US intelligence believes Putin probably didn’t order his rival Navalny’s killing, report claims

The CIA and other agencies don’t, however, ‘dispute Putin’s culpability’ for the opposition leader’s death

Arpan Rai
Saturday 27 April 2024 15:07 BST
Alexei Navalny’s wife shares touching tribute to husband

US intelligence agencies are said to have concluded that Vladimir Putin probably did not directly order the killing of his most prominent critic Alexei Navalny, who suddenly died in his Arctic prison cell in February.

The death of 47-year-old Mr Navalny, leading light of Russia’s opposition movement, was announced on 16 February. He had been serving a prison sentence on charges of extremism, which the international community decried as trumped up to try and silence a thorn in the side of the Kremlin. World leaders have lined up to condemn the death, while a number of nations – including the UK and the US – have announced sanctions against those in charge of the prison in which Mr Navalny was held.

Mr Navalny’s wife, Yulia Navalnya, has directly accused Putin of ordering Navalny’s killing, which came a month before a sham presidential election that handed Putin another term in power – extending his more than two-decade iron grip on Russia.

But, according to The Wall Street Journal, US intelligence services believe Putin most likely did not choose for the killing to be carried out or the date on which it took place.

While the findings by US intelligence agencies did not “dispute Putin’s culpability” for his rival’s death – given the conditions Mr Navalny was being held in and the constant harassment he had faced – the report said it is believed that he “probably did not order it at that moment”.

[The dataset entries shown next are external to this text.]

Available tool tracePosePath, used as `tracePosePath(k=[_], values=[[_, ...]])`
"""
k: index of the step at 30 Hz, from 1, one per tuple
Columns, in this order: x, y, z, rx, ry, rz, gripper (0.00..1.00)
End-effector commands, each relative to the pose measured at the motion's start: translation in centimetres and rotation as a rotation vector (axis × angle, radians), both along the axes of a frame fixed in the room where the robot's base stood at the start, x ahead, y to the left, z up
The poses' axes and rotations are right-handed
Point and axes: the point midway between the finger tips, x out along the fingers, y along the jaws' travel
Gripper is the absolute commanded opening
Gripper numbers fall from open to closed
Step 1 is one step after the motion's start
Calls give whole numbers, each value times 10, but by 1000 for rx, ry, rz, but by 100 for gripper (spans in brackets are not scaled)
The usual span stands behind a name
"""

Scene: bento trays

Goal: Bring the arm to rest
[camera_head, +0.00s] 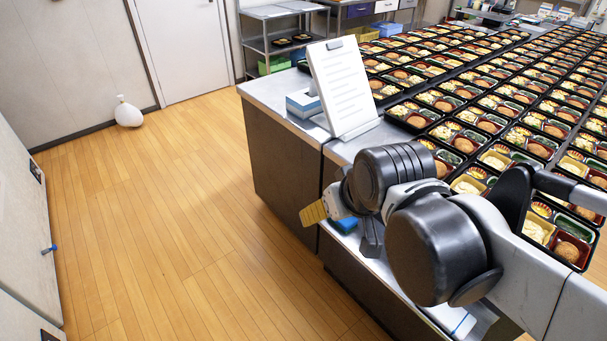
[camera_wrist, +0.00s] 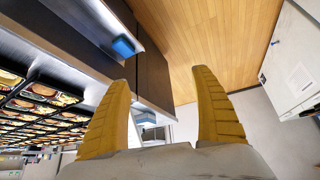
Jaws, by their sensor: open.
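My gripper (camera_wrist: 165,95) shows in the wrist view with its two yellow fingers spread apart and nothing between them. In the head view, one yellow finger of my gripper (camera_head: 313,213) shows beside the counter's front edge, over the floor side. My arm reaches in from the right over the near part of the counter and hides some of it. The steel counter (camera_head: 268,93) has dark panels below its top.
Rows of filled bento trays (camera_head: 417,118) cover the counter. A white clipboard stand (camera_head: 340,85) and a blue-white box (camera_head: 303,103) stand near its left edge. A blue item (camera_wrist: 123,46) lies at the counter edge. A white bag (camera_head: 128,114) sits on the open wooden floor (camera_head: 150,220).

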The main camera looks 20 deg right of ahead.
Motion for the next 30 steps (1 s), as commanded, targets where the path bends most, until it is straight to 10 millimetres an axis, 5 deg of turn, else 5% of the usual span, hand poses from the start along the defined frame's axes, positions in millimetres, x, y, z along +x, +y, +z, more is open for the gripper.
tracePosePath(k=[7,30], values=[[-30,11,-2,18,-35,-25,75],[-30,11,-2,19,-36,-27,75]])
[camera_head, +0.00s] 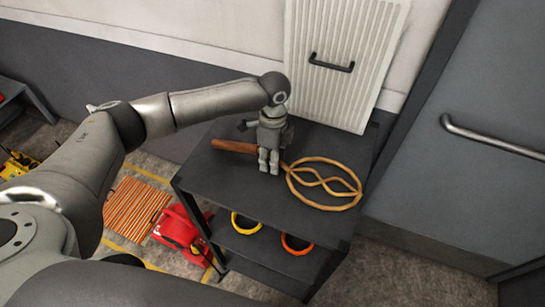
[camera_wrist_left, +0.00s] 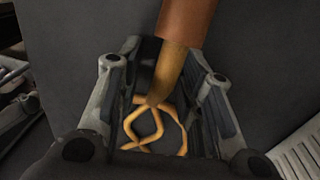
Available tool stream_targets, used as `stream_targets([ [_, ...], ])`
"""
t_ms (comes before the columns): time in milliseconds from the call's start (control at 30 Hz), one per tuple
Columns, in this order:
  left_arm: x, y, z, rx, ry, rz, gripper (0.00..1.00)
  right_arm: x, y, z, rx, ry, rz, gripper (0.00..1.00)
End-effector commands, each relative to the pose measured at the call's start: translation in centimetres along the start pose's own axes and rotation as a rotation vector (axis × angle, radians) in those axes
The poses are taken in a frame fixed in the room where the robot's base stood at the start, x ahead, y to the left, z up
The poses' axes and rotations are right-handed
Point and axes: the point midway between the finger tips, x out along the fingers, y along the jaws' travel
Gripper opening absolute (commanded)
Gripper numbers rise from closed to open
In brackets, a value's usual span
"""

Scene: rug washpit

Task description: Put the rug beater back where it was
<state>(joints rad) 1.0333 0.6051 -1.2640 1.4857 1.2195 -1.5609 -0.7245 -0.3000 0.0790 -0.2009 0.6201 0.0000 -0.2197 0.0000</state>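The rug beater lies on the dark top of a shelf unit (camera_head: 235,182). It has a brown handle (camera_head: 233,146) pointing left and a tan looped head (camera_head: 340,187) to the right. My left gripper (camera_head: 268,168) points down over the neck between handle and head, hiding part of it. In the left wrist view, the beater (camera_wrist_left: 172,70) runs between the spread fingers of the gripper (camera_wrist_left: 175,105), close to the left finger and with a gap at the right one. The gripper looks open. My right gripper is not in view.
A white ribbed panel (camera_head: 340,75) with a black handle stands behind the shelf top. The lower shelf holds a yellow ring (camera_head: 246,228) and an orange ring (camera_head: 297,249). A red machine (camera_head: 180,230) and an orange striped mat (camera_head: 135,209) are on the floor. A grey door (camera_head: 480,110) is at right.

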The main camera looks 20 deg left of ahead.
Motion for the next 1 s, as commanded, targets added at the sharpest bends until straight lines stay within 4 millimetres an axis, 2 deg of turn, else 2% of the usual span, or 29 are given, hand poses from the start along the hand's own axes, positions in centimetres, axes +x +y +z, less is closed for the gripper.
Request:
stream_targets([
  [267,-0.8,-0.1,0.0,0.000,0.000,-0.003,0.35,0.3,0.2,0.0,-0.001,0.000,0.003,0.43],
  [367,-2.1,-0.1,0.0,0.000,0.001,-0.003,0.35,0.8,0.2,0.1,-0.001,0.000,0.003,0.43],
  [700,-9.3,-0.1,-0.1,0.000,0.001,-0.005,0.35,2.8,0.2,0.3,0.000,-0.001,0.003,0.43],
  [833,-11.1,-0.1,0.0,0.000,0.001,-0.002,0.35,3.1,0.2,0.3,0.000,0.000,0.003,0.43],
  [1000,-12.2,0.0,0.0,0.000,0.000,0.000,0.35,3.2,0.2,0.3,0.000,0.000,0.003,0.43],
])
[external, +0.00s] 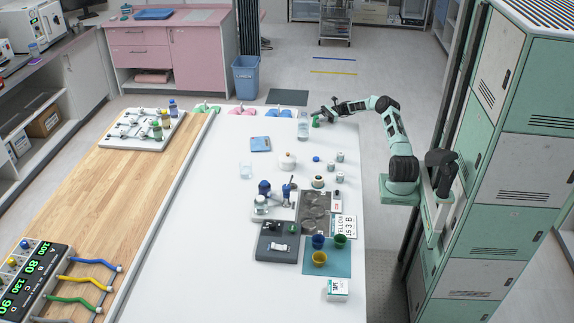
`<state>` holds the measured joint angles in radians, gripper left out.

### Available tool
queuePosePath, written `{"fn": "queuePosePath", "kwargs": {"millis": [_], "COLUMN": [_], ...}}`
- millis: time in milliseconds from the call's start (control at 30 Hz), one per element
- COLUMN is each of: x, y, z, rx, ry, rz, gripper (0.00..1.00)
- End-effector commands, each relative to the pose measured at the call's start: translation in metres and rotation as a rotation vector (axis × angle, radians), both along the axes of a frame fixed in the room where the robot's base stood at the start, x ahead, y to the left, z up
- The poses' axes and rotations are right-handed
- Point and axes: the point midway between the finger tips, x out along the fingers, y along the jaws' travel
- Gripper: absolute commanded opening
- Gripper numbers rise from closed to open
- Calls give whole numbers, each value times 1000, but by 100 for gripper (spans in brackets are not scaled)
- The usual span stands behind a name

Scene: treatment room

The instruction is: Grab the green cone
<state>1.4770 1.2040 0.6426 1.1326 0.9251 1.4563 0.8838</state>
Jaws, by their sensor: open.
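A small green object (316,121), which looks like the green cone, is at the far right part of the white table (210,210), right beside my gripper. My gripper (325,111) is at the end of my mint-green arm, over the far right edge of the table. It is open, just above and to the right of the green object. At this size I cannot tell whether the fingers are around the object or touching it. A green cup (340,240) stands on a teal mat (343,263) near the front right, far from my gripper.
A clear bottle (303,126) stands just left of the green object. A white pot (287,161), small jars (340,157) and a blue pad (260,144) lie nearer. Blue (318,241) and yellow (320,258) cups share the mat.

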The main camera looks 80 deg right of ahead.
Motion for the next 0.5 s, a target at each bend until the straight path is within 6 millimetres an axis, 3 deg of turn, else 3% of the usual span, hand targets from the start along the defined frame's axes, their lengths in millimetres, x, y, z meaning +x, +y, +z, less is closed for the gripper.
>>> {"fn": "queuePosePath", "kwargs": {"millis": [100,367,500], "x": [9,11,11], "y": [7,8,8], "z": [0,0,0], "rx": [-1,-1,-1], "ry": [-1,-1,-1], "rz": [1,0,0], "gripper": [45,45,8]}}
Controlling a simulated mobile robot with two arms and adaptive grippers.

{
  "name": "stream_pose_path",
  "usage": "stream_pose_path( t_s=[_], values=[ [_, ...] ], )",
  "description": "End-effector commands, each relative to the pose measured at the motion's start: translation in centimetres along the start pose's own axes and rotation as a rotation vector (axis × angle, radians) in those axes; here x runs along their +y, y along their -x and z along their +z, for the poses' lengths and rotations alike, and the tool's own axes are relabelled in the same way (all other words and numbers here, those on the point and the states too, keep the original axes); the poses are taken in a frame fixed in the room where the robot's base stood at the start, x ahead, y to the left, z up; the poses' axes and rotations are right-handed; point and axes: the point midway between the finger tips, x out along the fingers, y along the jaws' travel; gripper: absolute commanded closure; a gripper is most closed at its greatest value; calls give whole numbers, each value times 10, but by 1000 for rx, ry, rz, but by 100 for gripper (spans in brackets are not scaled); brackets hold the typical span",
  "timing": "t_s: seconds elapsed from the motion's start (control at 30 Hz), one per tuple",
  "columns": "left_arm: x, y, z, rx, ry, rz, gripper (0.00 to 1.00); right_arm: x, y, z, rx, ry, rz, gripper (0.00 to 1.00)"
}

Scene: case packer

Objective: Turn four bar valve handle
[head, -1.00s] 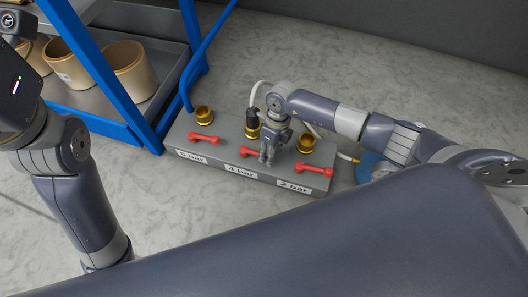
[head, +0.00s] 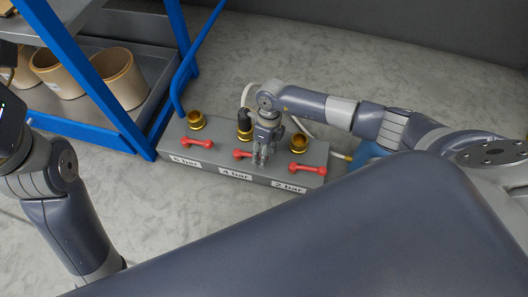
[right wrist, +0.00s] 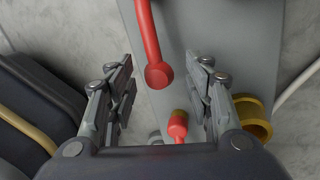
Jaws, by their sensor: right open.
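A grey valve block (head: 222,158) on the floor carries three red handles, labelled 6 bar, 4 bar and 2 bar from left to right. The four bar handle (head: 241,154) is in the middle, its right part hidden by my right gripper (head: 262,160). That gripper is open and points down at the block; contact cannot be told. In the right wrist view a red handle (right wrist: 147,35) reaches from the top edge to a round end between the open fingers (right wrist: 160,88). A second red piece (right wrist: 178,128) shows below it. My left gripper is out of view.
The 6 bar handle (head: 196,142) and 2 bar handle (head: 307,168) flank the middle one. Brass fittings (head: 196,120) stand behind them; a black connector (head: 244,123) sits on the middle one. A blue-framed shelf (head: 150,140) with pots (head: 119,78) stands close left.

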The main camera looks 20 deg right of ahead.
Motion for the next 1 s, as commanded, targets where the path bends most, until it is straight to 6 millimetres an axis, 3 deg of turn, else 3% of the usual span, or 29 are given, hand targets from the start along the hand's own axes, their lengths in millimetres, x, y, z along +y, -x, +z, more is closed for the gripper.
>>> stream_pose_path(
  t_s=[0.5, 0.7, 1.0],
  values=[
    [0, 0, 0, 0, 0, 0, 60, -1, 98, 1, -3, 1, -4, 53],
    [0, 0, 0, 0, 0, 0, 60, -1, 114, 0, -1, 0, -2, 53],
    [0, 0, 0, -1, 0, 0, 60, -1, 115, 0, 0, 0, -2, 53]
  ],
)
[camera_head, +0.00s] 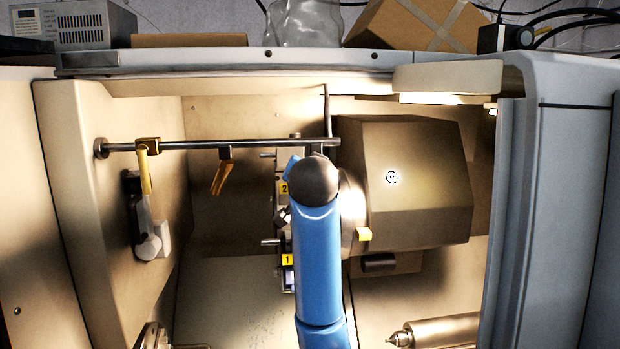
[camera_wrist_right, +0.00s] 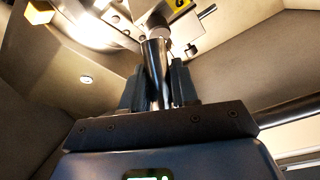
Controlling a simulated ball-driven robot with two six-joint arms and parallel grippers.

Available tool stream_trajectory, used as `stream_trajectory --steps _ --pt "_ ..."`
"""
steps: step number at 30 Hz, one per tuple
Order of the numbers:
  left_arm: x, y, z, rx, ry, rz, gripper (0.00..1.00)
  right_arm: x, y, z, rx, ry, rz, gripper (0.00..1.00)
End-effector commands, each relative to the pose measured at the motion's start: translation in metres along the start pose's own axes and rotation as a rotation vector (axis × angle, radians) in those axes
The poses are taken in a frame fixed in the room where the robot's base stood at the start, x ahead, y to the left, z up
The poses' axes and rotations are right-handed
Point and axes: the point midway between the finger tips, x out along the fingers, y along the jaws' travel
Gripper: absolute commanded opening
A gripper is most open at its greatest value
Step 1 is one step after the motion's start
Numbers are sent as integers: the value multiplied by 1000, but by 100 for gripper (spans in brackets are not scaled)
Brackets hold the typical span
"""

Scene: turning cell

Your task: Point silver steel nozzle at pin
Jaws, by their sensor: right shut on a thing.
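A silver steel nozzle (camera_wrist_right: 154,65) shows in the right wrist view as a shiny cylinder with a dark collar. It stands between the two dark fingers of my right gripper (camera_wrist_right: 158,85), which are shut on it. Its far end points up toward the tool block (camera_wrist_right: 165,25). A short pin (camera_wrist_right: 207,12) sticks out of this block, to the right of the nozzle; I cannot tell if this is the task's pin. In the head view my blue right arm covers the gripper and the nozzle. My left gripper is in neither view.
A horizontal rail (camera_head: 190,145) with a yellow holder (camera_head: 147,144) crosses the cell's back. Tool stations with yellow labels (camera_head: 287,260) stand left of my arm. A large housing (camera_head: 415,180) fills the right. A pointed tailstock (camera_head: 440,332) lies low right.

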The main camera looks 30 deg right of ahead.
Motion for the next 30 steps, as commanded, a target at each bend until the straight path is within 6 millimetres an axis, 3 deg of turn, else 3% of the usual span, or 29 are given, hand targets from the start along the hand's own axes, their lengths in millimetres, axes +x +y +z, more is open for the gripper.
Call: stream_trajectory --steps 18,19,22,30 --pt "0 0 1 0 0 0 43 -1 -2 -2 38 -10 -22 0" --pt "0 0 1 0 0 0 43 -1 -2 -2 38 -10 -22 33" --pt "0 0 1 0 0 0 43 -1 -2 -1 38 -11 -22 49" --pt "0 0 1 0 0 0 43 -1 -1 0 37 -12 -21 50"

These findings have been accepted within the intelligence community and shared across several wings of intelligence in Washington, including the Central Intelligence Agency, the Office of the Director of National Intelligence, and the State Department’s intelligence unit, the WSJ reported, citing people aware of the matter.

Navalny, who was repeatedly targeted by the Kremlin and Russian authorities for years, was moved in December from his former prison in the Vladimir region of central Russia to a “special regime” penal colony in the Arctic Circle – the highest security level for prisons in Russia.

A Navalny aide, Leonid Volkov, rejected the findings in the WSJ report as “naive and ridiculous”.

Washington’s assessment was reportedly based on a range of information, including some classified intelligence as well as publicly known facts, such as the timing of Navalny’s death and how it overshadowed Russia’s sham presidential election.

Officials in the Kremlin have rejected allegations of state involvement in Mr Navalny’s death. Having not spoken his harshest critic’s name for years, Putin himself eventually described the death as “sad” and claimed he was ready to hand the jailed politician over to the West in a prisoner exchange provided Navalny never return to Russia. Observers may be sceptical about Putin’s words, given how the Kremlin dealt with Mr Navalny over the years.

Kremlin spokesperson Dmitry Peskov has responded to the WSJ report, calling the US intelligence findings “empty speculation”.

"I’ve seen the material, I wouldn’t say it’s high-quality material that deserves attention," he said.